# Start of Listed entries

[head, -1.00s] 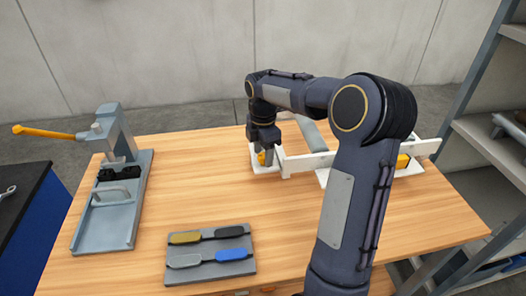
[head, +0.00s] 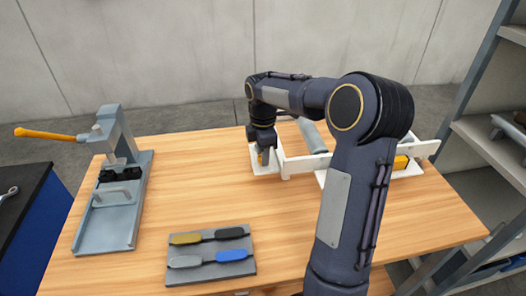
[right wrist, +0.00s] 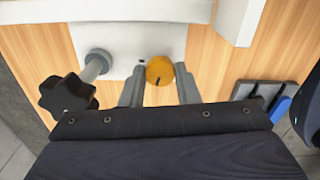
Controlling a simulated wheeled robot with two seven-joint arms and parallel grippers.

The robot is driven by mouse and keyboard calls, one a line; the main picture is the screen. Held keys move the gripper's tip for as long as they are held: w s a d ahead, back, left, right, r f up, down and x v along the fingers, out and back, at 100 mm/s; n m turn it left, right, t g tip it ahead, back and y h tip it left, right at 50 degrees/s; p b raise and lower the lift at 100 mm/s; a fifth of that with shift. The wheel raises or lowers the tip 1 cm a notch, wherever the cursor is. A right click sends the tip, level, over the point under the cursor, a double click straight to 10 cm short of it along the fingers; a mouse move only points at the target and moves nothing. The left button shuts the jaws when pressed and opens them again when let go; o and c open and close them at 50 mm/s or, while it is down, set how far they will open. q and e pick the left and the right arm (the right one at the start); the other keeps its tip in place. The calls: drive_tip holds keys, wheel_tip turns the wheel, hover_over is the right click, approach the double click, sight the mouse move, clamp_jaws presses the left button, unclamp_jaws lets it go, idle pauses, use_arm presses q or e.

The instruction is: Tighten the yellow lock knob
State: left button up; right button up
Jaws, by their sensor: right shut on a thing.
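The yellow lock knob (right wrist: 159,70) is round with a dark mark on its face, and it stands by the white plate of a fixture. My right gripper (right wrist: 159,84) has one grey finger on each side of the knob and is shut on it. In the head view my right gripper (head: 264,157) points down at the left end of the white fixture (head: 305,164); its fingers cover most of the knob there. My left gripper is not in view.
A black star knob (right wrist: 68,97) on a metal shaft sits left of the gripper in the wrist view. A grey clamp press (head: 112,205) with an orange lever stands at the table's left. A grey tray (head: 211,270) holds several coloured-handled pieces. The table's middle is clear.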

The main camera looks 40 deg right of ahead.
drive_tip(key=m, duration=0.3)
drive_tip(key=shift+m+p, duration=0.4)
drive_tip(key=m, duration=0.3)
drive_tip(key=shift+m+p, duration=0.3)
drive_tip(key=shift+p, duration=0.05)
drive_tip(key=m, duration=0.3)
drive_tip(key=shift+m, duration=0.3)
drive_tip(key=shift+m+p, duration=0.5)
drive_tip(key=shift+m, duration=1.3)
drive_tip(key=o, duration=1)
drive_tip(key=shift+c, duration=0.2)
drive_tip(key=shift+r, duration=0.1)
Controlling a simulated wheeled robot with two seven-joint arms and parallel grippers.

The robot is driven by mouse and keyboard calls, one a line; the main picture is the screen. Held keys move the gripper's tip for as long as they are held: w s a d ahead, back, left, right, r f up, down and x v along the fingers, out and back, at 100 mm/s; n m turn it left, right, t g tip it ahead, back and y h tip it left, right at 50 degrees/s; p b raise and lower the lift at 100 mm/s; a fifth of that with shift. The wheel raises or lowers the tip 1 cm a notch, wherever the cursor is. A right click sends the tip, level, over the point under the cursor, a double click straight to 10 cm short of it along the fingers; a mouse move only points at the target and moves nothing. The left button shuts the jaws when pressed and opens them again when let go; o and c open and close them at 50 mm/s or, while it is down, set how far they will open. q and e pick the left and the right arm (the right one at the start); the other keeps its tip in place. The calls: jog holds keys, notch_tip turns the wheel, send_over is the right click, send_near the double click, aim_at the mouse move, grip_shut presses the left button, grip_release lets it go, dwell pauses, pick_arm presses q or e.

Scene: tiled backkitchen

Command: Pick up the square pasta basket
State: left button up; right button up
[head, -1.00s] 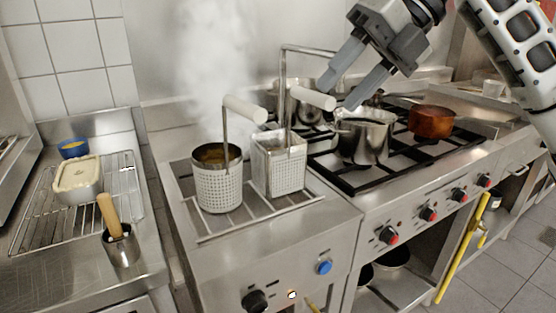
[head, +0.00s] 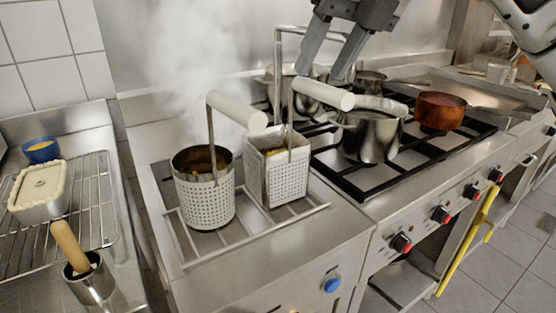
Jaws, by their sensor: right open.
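The square pasta basket (head: 285,178) is a perforated metal box standing upright on the rack of the steaming cooker, right of the round basket. Its thin metal stem rises to a white handle (head: 323,93). My right gripper (head: 322,73) is open and empty. Its two fingertips point down and appear just above the white handle in the picture; I cannot tell the gap in depth. My left gripper is not in view.
A round perforated basket (head: 206,200) with its own white handle (head: 237,110) stands close on the left. A steel pot (head: 368,138) and a copper pan (head: 440,111) sit on the stove at right. Steam rises behind the baskets.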

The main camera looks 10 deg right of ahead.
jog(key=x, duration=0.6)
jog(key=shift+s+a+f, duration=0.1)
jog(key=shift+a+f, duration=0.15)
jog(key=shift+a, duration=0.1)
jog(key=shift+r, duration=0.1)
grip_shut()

# End of Listed entries

Stated exercise: Without the pictures, repeat the listing above exactly.

Reply:
[head, -1.00s] 
[head, +0.00s] 
[right wrist, +0.00s] 
Controlling a simulated wheeled robot with two seven-joint arms and parallel grippers.

The robot is driven by mouse and keyboard calls, one a line; the main picture is the screen. Held keys move the gripper's tip for as long as they are held: w s a d ahead, back, left, right, r f up, down and x v along the fingers, out and back, at 100 mm/s; n m turn it left, right, t g tip it ahead, back and y h tip it left, right at 50 degrees/s; p b raise and lower the lift at 100 mm/s; a fifth of that with shift. The wheel raises or lowers the tip 1 cm a notch, wherever the cursor is. A right click sends the tip, level, over the point under the cursor, a double click straight to 10 cm short of it along the fingers; a mouse move only points at the target and moves nothing. The left button shuts the jaws when pressed and opens them again when let go; o and c open and close them at 50 mm/s or, while it is down, set how far they will open. q and e pick the left and the right arm (the right one at the start); the other keeps its tip in place. The calls: drive_tip holds keys, wheel_tip turns the wheel, hover_over is the right click, approach the double click, sight the mouse move, clamp_jaws presses the left button, unclamp_jaws lets it go, idle pauses, use_arm presses q or e.

The instruction is: Tighten the yellow lock knob
State: left button up; right button up
Jaws, by their sensor: right shut on a thing.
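The yellow lock knob (right wrist: 159,70) is round with a dark mark on its face, and it stands by the white plate of a fixture. My right gripper (right wrist: 159,84) has one grey finger on each side of the knob and is shut on it. In the head view my right gripper (head: 264,157) points down at the left end of the white fixture (head: 305,164); its fingers cover most of the knob there. My left gripper is not in view.
A black star knob (right wrist: 68,97) on a metal shaft sits left of the gripper in the wrist view. A grey clamp press (head: 112,205) with an orange lever stands at the table's left. A grey tray (head: 211,270) holds several coloured-handled pieces. The table's middle is clear.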

The main camera looks 40 deg right of ahead.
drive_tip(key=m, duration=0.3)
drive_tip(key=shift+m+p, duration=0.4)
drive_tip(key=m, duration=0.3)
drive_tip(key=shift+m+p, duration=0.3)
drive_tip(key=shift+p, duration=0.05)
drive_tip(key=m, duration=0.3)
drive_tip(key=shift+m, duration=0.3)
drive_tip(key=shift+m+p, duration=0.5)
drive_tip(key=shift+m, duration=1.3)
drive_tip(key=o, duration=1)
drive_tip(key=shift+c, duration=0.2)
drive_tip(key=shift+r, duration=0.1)
Controlling a simulated wheeled robot with two seven-joint arms and parallel grippers.

The robot is driven by mouse and keyboard calls, one a line; the main picture is the screen. Held keys move the gripper's tip for as long as they are held: w s a d ahead, back, left, right, r f up, down and x v along the fingers, out and back, at 100 mm/s; n m turn it left, right, t g tip it ahead, back and y h tip it left, right at 50 degrees/s; p b raise and lower the lift at 100 mm/s; a fifth of that with shift. The wheel raises or lowers the tip 1 cm a notch, wherever the cursor is. A right click sends the tip, level, over the point under the cursor, a double click straight to 10 cm short of it along the fingers; a mouse move only points at the target and moves nothing. The left button shuts the jaws when pressed and opens them again when let go; o and c open and close them at 50 mm/s or, while it is down, set how far they will open. q and e pick the left and the right arm (the right one at the start); the other keeps its tip in place. The calls: jog holds keys, notch_tip turns the wheel, send_over is the right click, send_near the double click, aim_at the mouse move, grip_shut presses the left button, grip_release lets it go, dwell pauses, pick_arm presses q or e.

Scene: tiled backkitchen

Command: Pick up the square pasta basket
State: left button up; right button up
[head, -1.00s] 
[head, +0.00s] 
Jaws, by their sensor: right open.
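The square pasta basket (head: 285,178) is a perforated metal box standing upright on the rack of the steaming cooker, right of the round basket. Its thin metal stem rises to a white handle (head: 323,93). My right gripper (head: 322,73) is open and empty. Its two fingertips point down and appear just above the white handle in the picture; I cannot tell the gap in depth. My left gripper is not in view.
A round perforated basket (head: 206,200) with its own white handle (head: 237,110) stands close on the left. A steel pot (head: 368,138) and a copper pan (head: 440,111) sit on the stove at right. Steam rises behind the baskets.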

The main camera looks 10 deg right of ahead.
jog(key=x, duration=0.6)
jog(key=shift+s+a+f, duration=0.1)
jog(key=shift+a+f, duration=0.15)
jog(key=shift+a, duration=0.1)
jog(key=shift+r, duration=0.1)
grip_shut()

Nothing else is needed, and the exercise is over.